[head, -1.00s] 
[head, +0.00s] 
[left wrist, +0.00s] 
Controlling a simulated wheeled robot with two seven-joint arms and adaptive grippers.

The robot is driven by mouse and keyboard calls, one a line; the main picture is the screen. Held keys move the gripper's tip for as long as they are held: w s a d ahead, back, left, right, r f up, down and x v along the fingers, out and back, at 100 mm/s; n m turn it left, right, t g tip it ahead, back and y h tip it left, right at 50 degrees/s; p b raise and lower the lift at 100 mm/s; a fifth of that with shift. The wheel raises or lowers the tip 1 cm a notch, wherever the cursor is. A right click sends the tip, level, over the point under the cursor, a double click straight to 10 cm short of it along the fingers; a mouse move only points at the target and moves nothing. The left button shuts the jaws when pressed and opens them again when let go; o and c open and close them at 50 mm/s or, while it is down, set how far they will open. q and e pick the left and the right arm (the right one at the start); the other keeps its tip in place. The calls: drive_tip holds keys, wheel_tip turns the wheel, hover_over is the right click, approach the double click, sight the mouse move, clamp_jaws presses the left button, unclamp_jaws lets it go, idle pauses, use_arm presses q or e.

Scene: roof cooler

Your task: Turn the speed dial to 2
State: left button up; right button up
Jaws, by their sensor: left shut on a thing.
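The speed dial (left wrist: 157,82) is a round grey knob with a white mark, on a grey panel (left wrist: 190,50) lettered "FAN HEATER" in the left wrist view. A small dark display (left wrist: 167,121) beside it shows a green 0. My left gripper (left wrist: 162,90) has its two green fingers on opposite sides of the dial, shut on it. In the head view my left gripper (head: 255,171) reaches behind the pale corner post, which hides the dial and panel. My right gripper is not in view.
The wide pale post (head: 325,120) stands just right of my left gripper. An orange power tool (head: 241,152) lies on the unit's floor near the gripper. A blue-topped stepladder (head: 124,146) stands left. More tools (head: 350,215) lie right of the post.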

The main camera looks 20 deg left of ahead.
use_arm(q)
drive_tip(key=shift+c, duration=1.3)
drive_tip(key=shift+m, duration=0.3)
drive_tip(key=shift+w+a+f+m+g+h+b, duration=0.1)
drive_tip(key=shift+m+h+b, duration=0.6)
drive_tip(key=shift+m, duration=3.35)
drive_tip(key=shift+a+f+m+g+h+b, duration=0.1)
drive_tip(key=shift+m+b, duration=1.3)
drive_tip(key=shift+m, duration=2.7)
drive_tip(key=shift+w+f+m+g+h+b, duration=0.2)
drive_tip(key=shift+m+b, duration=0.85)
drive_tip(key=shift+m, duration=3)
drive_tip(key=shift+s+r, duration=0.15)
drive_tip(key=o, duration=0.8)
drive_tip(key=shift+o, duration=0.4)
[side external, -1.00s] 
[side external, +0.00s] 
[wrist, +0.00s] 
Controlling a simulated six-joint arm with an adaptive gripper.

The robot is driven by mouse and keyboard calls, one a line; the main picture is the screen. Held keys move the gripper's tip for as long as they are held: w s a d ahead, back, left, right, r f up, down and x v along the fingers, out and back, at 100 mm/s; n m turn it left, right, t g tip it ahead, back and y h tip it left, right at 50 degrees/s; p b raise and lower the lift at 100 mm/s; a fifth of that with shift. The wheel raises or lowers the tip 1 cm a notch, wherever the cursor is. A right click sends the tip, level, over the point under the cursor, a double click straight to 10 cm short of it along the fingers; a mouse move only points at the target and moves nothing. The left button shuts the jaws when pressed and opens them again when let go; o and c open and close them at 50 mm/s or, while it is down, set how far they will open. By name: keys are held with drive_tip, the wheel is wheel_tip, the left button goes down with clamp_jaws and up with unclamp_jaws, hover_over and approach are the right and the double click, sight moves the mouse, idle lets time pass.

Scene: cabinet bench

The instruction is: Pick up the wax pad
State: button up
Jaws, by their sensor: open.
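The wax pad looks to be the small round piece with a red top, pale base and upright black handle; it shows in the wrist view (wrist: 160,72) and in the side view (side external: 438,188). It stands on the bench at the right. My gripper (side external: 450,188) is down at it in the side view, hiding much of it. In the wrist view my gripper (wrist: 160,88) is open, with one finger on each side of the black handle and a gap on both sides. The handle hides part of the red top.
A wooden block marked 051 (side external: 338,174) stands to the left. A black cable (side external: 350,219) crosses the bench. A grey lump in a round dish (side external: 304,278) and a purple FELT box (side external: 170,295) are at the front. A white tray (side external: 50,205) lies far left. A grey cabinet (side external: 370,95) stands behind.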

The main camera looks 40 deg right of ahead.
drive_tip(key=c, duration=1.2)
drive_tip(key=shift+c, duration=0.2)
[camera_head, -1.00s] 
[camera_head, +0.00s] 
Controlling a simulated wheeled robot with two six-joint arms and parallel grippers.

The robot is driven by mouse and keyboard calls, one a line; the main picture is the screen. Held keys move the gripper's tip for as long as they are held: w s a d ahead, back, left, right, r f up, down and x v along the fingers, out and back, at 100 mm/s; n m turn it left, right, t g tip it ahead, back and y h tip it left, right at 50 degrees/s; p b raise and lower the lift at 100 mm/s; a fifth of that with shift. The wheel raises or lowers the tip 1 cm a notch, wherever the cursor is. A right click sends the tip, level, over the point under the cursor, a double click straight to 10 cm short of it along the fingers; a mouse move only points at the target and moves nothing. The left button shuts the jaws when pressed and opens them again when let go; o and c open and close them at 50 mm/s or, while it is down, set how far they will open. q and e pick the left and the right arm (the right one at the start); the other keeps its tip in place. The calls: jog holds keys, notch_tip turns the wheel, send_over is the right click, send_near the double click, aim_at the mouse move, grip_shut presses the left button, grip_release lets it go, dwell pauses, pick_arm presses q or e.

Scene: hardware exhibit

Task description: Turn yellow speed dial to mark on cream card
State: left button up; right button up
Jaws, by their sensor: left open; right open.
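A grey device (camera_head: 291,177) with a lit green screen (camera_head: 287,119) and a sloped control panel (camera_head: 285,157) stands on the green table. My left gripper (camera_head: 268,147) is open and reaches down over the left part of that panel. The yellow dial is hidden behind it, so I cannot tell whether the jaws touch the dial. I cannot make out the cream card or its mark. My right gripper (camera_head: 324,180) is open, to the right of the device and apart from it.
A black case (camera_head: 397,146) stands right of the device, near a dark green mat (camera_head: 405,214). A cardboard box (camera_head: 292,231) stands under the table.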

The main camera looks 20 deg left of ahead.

• • • • •

Job: Provide all the records again, word for word.

Output for this task:
[head, -1.00s] 
[head, +0.00s] 
[left wrist, +0.00s] 
Controlling a simulated wheeled robot with two seven-joint arms and adaptive grippers.

The robot is driven by mouse and keyboard calls, one a line; the main picture is the screen. Held keys move the gripper's tip for as long as they are held: w s a d ahead, back, left, right, r f up, down and x v along the fingers, out and back, at 100 mm/s; n m turn it left, right, t g tip it ahead, back and y h tip it left, right at 50 degrees/s; p b raise and lower the lift at 100 mm/s; a fifth of that with shift. The wheel raises or lowers the tip 1 cm a notch, wherever the cursor is. A right click sends the tip, level, over the point under the cursor, a double click straight to 10 cm short of it along the fingers; a mouse move only points at the target and moves nothing. The left button shuts the jaws when pressed and opens them again when let go; o and c open and close them at 50 mm/s or, while it is down, set how far they will open. q and e pick the left and the right arm (the right one at the start); the other keeps its tip in place. The calls: drive_tip holds keys, wheel_tip turns the wheel, hover_over is the right click, approach the double click, sight the mouse move, clamp_jaws presses the left button, unclamp_jaws lets it go, idle pauses, use_arm presses q or e.

Scene: roof cooler

Your task: Turn the speed dial to 2
State: left button up; right button up
Jaws, by their sensor: left shut on a thing.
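The speed dial (left wrist: 157,82) is a round grey knob with a white mark, on a grey panel (left wrist: 190,50) lettered "FAN HEATER" in the left wrist view. A small dark display (left wrist: 167,121) beside it shows a green 0. My left gripper (left wrist: 162,90) has its two green fingers on opposite sides of the dial, shut on it. In the head view my left gripper (head: 255,171) reaches behind the pale corner post, which hides the dial and panel. My right gripper is not in view.
The wide pale post (head: 325,120) stands just right of my left gripper. An orange power tool (head: 241,152) lies on the unit's floor near the gripper. A blue-topped stepladder (head: 124,146) stands left. More tools (head: 350,215) lie right of the post.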

The main camera looks 20 deg left of ahead.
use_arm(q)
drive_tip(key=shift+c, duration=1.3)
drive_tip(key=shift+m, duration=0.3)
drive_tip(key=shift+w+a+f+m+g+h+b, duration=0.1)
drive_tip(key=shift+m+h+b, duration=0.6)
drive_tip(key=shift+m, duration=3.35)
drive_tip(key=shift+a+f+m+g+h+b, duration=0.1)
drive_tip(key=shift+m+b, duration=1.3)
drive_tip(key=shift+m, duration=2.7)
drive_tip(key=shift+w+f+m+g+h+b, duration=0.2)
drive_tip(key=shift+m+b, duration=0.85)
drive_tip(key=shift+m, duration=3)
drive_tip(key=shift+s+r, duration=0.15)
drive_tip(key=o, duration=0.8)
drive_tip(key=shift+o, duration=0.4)
[side external, -1.00s] 
[side external, +0.00s] 
[wrist, +0.00s] 
Controlling a simulated six-joint arm with an adaptive gripper.

The robot is driven by mouse and keyboard calls, one a line; the main picture is the screen. Held keys move the gripper's tip for as long as they are held: w s a d ahead, back, left, right, r f up, down and x v along the fingers, out and back, at 100 mm/s; n m turn it left, right, t g tip it ahead, back and y h tip it left, right at 50 degrees/s; p b raise and lower the lift at 100 mm/s; a fifth of that with shift. The wheel raises or lowers the tip 1 cm a notch, wherever the cursor is. A right click sends the tip, level, over the point under the cursor, a double click straight to 10 cm short of it along the fingers; a mouse move only points at the target and moves nothing. The left button shuts the jaws when pressed and opens them again when let go; o and c open and close them at 50 mm/s or, while it is down, set how far they will open. By name: keys are held with drive_tip, the wheel is wheel_tip, the left button goes down with clamp_jaws and up with unclamp_jaws, hover_over and approach are the right and the double click, sight moves the mouse, idle lets time pass.

Scene: cabinet bench

The instruction is: Pick up the wax pad
State: button up
Jaws, by their sensor: open.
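The wax pad looks to be the small round piece with a red top, pale base and upright black handle; it shows in the wrist view (wrist: 160,72) and in the side view (side external: 438,188). It stands on the bench at the right. My gripper (side external: 450,188) is down at it in the side view, hiding much of it. In the wrist view my gripper (wrist: 160,88) is open, with one finger on each side of the black handle and a gap on both sides. The handle hides part of the red top.
A wooden block marked 051 (side external: 338,174) stands to the left. A black cable (side external: 350,219) crosses the bench. A grey lump in a round dish (side external: 304,278) and a purple FELT box (side external: 170,295) are at the front. A white tray (side external: 50,205) lies far left. A grey cabinet (side external: 370,95) stands behind.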

The main camera looks 40 deg right of ahead.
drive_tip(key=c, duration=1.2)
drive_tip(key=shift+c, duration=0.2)
[camera_head, -1.00s] 
[camera_head, +0.00s] 
Controlling a simulated wheeled robot with two six-joint arms and parallel grippers.

The robot is driven by mouse and keyboard calls, one a line; the main picture is the screen. Held keys move the gripper's tip for as long as they are held: w s a d ahead, back, left, right, r f up, down and x v along the fingers, out and back, at 100 mm/s; n m turn it left, right, t g tip it ahead, back and y h tip it left, right at 50 degrees/s; p b raise and lower the lift at 100 mm/s; a fifth of that with shift. The wheel raises or lowers the tip 1 cm a notch, wherever the cursor is. A right click sends the tip, level, over the point under the cursor, a double click straight to 10 cm short of it along the fingers; a mouse move only points at the target and moves nothing. The left button shuts the jaws when pressed and opens them again when let go; o and c open and close them at 50 mm/s or, while it is down, set how far they will open. q and e pick the left and the right arm (the right one at the start); the other keeps its tip in place. The calls: jog holds keys, notch_tip turns the wheel, send_over is the right click, send_near the double click, aim_at the mouse move, grip_shut presses the left button, grip_release lets it go, dwell pauses, pick_arm presses q or e.

Scene: hardware exhibit

Task description: Turn yellow speed dial to mark on cream card
State: left button up; right button up
Jaws, by their sensor: left open; right open.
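A grey device (camera_head: 291,177) with a lit green screen (camera_head: 287,119) and a sloped control panel (camera_head: 285,157) stands on the green table. My left gripper (camera_head: 268,147) is open and reaches down over the left part of that panel. The yellow dial is hidden behind it, so I cannot tell whether the jaws touch the dial. I cannot make out the cream card or its mark. My right gripper (camera_head: 324,180) is open, to the right of the device and apart from it.
A black case (camera_head: 397,146) stands right of the device, near a dark green mat (camera_head: 405,214). A cardboard box (camera_head: 292,231) stands under the table.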

The main camera looks 20 deg left of ahead.

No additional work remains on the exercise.